We've reached the point at which Republicans no longer seem interested in talking about job creation at all.
A \"Help Wanted\" sign is posted in the window of an automotive service shop on March 8, 2013 in El Cerrito, California.
A \"Help Wanted\" sign is posted in the window of an automotive service shop on March 8, 2013 in El Cerrito, California.

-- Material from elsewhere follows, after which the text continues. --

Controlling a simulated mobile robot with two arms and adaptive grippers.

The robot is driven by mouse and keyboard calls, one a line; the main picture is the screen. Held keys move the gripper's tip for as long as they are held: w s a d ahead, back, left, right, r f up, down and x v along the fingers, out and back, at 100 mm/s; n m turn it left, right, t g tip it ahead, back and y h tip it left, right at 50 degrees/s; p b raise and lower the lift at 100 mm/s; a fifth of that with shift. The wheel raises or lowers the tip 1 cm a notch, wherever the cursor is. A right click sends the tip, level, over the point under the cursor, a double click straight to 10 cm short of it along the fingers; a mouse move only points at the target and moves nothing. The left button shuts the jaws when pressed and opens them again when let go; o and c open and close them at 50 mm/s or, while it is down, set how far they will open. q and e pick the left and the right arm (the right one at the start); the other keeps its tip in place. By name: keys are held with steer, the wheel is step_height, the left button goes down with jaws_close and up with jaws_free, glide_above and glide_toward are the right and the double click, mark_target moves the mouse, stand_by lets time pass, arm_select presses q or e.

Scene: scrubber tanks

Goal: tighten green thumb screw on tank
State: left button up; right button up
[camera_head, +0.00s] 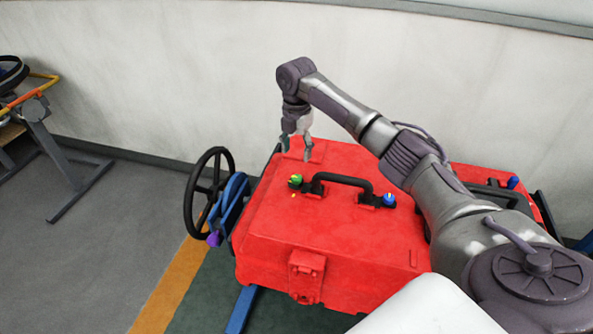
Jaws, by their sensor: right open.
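The tank (275,225) is a red box with a black handle (345,180) on its top. The green thumb screw (295,181) stands at the left end of this handle. A blue thumb screw (389,200) stands at the handle's right end. My right gripper (296,157) points down above the tank's far left part. It is open and empty, a little beyond the green screw in the picture, and appears apart from it. My left gripper is not in view.
A black handwheel (208,193) with a blue bracket (230,202) and a purple knob (214,239) is left of the tank. A second black handle (487,190) and another blue knob (513,182) are at the right. A wall stands behind; the left floor is mostly free.

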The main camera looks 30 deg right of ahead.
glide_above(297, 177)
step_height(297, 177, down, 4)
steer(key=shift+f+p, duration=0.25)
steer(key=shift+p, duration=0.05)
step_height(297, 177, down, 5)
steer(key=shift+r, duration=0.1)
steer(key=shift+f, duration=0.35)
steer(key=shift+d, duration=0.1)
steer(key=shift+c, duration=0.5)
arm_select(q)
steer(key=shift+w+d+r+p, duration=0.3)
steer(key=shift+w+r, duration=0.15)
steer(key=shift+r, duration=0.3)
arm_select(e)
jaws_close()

The economic news on Friday was even better than optimists expected: the United States added nearly 300,000 jobs in December, wrapping up the second best year for the American job market in over a decade. In fact, looking at the last two years combined, 2014 and 2015 were the best back-to-back years for job creation since 1998 and 1999, at the height of the dot-com boom.
 
While no mainstream American politicians publicly root against the U.S. economy, the fact remains that this strong job growth must be baffling to Republicans. GOP orthodoxy, repeated ad nauseam, is that President Obama's domestic agenda -- the Affordable Care Act, higher taxes on the wealthy, Wall Street regulations, environmental safeguards, et al -- is crushing the economy and stifling the American job market.
 
The only way to put Americans back to work, Republicans insist, is to do the exact opposite of the policies that cut the unemployment rate from 10% to 5%.
 
Obviously, that's a tough sell for anyone with even a passing familiarity with the facts, but it got me wondering: how exactly did Republican officials and candidates respond to Friday's good news?
 
When I say they reacted to jobs report with silence, it's important to stress that I'm being quite literal. For years, the Republicans' economic line was, "Where are the jobs?" With over 14 million new private-sector jobs created in the last 70 months, the new, more salient question has become, "Where are the Republicans on jobs?"
 
Over the weekend, for example, I checked House Speaker Paul Ryan's (R-Wis.) official blog, which used to publish a statement with the release of every new jobs report. Friday, however, featured plenty of new content, none of which referenced the job numbers.
 
The Republican National Committee's official blog also used to issue once-a-month press releases on unemployment, but on Friday it said nothing. The same is true of RNC Chairman Reince Priebus' Twitter feed.
 
There was similar silence from Senate Majority Leader Mitch McConnell (R-Ky.) and the Senate Republican leadership team.
 
How about the presidential candidates? Nothing from Donald Trump. Or Ted Cruz. Or Marco Rubio. Or Jeb Bush. Or Chris Christie.
 
Look, I don't expect GOP presidential candidates to issue a statement celebrating President Obama's successes in putting Americans back to work after the Great Recession. And I certainly don't imagine Republicans are going to announce a plan to reevaluate all of their bogus assumptions about Obama's agenda and the economy.
 
But we've reached the point at which Republicans no longer seem interested in talking about job creation at all. It's as if they hope ignoring the issue altogether will keep people from noticing one of the most remarkable turnarounds in the job market in a generation -- which might even work, since much of the political world barely stopped to notice Friday's jobs report.
 
Republicans could say the good news will be even better if they're elected. They could celebrate strong job growth and make the case that Obama deserves no credit. They could say something about the issue that, up until quite recently, dominated the political debate like no other.
 
But for now, it seems the GOP has decided the easiest course of action is to pretend the good news on jobs simply doesn't exist. Up until fairly recently, such a scenario would have been hard to even imagine.